Exercise brief. Output each line exactly as it appears, skipping any embedded picture.

Data shown.
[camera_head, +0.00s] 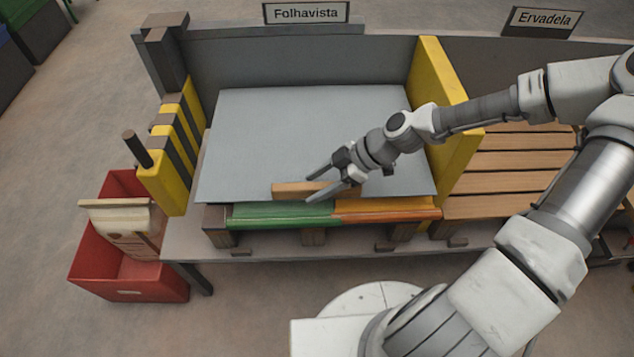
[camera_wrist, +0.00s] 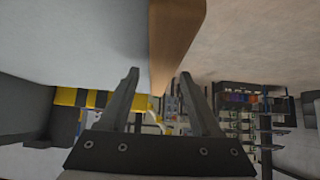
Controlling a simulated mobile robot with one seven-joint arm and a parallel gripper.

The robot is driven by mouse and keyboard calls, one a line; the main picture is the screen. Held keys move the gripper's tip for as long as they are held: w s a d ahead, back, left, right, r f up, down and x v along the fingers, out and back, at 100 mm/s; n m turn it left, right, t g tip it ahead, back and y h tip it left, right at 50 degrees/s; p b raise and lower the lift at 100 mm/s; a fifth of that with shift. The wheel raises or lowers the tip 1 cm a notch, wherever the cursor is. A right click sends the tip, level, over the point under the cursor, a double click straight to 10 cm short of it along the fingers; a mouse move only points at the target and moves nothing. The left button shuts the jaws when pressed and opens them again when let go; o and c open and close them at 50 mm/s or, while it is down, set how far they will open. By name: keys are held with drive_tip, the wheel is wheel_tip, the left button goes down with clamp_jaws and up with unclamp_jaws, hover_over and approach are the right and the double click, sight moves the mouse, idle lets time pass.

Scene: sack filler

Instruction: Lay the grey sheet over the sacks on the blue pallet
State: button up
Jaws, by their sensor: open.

Result for this task.
[camera_head, +0.00s] 
[camera_wrist, +0.00s] 
Controlling a simulated mobile robot with one seven-joint arm and a parallel gripper.

The robot is driven by mouse and keyboard calls, one a line; the main picture is the screen. Held keys move the gripper's tip for as long as they are held: w s a d ahead, back, left, right, r f up, down and x v along the fingers, out and back, at 100 mm/s; n m turn it left, right, t g tip it ahead, back and y h tip it left, right at 50 degrees/s; p b raise and lower the lift at 100 mm/s; a fifth of that with shift. The wheel raises or lowers the tip 1 cm a notch, wherever the cursor is. A right click sends the tip, level, over the point under the cursor, a double click straight to 10 cm short of it along the fingers; a mouse move only points at the target and moves nothing. The left button shuts the jaws when pressed and opens them again when let go; o and c open and close them at 50 mm/s or, while it is down, set how far they will open. By name: keys are held with drive_tip, the wheel is wheel_tip, the left button goes down with clamp_jaws and up with unclamp_jaws, hover_over and approach are the right and the double click, sight moves the mouse, idle lets time pass.

Scene: sack filler

Instruction: Lay the grey sheet over the sacks on the blue pallet
State: button up
Jaws, by their sensor: open.

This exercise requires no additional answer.